## Begin INPUT FOR THIS TASK

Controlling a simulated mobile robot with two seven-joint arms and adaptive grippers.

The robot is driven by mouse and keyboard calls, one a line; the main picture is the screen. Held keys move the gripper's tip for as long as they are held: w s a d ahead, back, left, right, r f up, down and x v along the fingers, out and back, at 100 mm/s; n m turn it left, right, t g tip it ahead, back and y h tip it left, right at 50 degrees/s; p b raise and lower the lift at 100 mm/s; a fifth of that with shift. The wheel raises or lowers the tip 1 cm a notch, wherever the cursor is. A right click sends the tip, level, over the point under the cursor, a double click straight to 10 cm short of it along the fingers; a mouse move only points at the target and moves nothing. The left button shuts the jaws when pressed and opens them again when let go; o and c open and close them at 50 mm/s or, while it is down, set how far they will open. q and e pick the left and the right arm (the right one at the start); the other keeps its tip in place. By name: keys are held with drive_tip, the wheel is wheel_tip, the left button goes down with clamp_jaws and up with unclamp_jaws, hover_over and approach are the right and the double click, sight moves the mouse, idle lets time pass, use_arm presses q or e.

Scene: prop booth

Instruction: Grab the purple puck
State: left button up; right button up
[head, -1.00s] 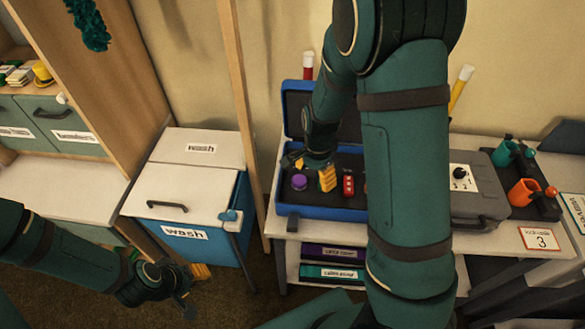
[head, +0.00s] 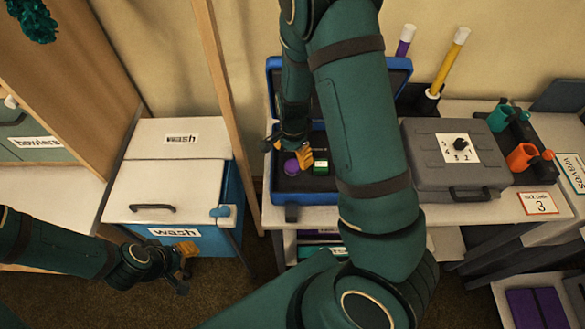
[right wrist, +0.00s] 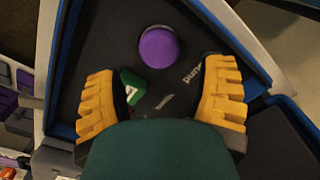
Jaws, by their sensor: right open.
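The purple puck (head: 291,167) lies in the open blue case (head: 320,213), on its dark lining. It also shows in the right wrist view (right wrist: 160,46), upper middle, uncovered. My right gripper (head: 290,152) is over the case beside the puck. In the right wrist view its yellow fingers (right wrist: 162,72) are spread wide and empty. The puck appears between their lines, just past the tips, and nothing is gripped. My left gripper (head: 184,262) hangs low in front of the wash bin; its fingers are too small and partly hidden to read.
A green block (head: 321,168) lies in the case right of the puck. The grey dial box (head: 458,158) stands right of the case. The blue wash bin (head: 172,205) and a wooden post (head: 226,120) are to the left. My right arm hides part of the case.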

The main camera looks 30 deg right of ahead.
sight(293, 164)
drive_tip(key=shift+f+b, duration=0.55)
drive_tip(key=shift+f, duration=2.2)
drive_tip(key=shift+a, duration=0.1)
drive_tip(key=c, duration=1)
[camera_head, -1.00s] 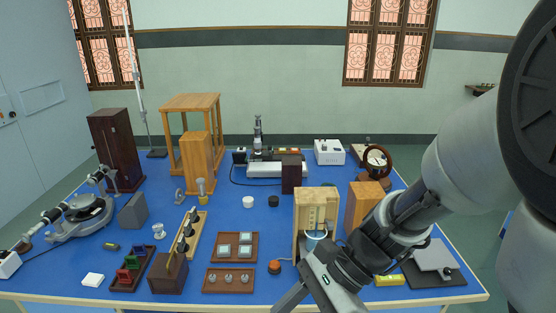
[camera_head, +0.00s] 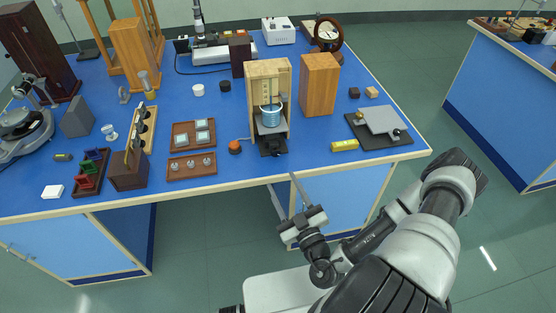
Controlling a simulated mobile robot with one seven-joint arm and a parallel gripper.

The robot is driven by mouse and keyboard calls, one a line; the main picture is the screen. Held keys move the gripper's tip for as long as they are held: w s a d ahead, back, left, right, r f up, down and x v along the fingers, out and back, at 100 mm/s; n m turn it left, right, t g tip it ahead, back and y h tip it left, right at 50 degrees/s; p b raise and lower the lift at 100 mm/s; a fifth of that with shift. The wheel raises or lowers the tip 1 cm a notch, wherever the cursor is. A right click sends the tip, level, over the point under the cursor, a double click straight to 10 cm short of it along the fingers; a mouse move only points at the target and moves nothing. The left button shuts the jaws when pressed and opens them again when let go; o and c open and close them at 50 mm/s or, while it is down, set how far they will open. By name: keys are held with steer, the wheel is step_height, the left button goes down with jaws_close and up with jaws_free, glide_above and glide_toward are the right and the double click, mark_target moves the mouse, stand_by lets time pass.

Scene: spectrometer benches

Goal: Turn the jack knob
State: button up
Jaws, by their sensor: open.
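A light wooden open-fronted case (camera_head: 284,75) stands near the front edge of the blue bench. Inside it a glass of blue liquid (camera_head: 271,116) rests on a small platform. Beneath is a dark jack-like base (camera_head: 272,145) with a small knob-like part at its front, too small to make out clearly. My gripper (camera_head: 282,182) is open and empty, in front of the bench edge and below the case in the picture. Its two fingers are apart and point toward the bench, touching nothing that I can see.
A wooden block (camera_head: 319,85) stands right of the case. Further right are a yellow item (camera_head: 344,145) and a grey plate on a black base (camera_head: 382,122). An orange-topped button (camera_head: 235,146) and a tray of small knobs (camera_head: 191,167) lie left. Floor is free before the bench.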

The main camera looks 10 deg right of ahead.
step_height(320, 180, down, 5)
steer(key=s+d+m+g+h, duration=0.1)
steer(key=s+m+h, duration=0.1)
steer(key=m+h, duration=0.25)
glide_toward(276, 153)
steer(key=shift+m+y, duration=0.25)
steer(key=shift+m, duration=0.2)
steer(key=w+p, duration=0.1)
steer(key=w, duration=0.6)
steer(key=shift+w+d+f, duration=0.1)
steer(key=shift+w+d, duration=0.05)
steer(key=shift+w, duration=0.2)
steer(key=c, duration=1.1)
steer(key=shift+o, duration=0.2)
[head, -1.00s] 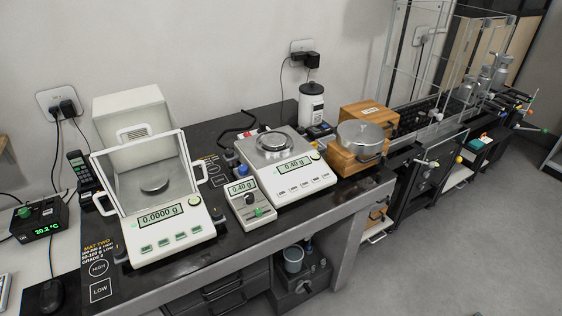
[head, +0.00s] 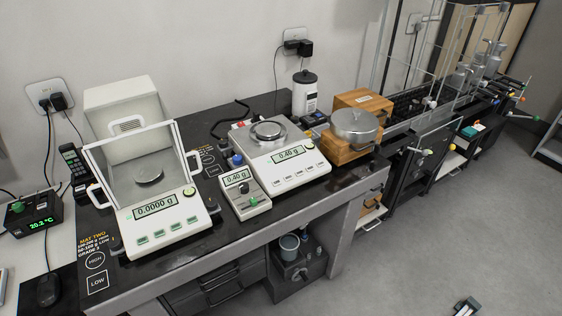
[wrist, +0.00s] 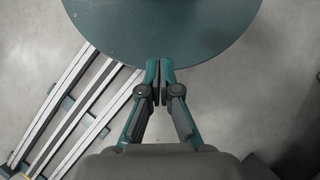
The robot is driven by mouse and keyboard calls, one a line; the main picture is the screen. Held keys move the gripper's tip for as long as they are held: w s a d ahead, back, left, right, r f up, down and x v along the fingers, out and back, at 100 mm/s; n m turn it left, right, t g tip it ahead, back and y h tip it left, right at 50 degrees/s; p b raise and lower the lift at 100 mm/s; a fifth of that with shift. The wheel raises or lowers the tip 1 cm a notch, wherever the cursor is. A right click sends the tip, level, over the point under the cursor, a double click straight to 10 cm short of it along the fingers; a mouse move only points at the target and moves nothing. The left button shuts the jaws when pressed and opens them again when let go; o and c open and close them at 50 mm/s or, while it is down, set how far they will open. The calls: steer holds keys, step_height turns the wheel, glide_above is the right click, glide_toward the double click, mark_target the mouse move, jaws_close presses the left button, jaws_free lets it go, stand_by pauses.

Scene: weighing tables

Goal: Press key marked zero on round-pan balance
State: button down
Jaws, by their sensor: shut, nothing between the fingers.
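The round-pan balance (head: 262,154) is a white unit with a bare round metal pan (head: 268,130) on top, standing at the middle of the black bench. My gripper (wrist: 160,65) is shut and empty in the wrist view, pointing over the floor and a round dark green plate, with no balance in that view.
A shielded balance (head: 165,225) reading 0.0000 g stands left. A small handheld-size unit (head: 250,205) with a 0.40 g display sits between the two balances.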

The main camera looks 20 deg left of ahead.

## End INPUT FOR THIS TASK

Copy, exactly as they stand, the lines from the one that holds "State: left button up; right button up" to the one that holds "[right wrist, +0.00s]", both included, and drop every picture.

*RESPONSE TO THE TASK*:
State: left button up; right button up
[head, -1.00s] 
[head, +0.00s] 
[right wrist, +0.00s] 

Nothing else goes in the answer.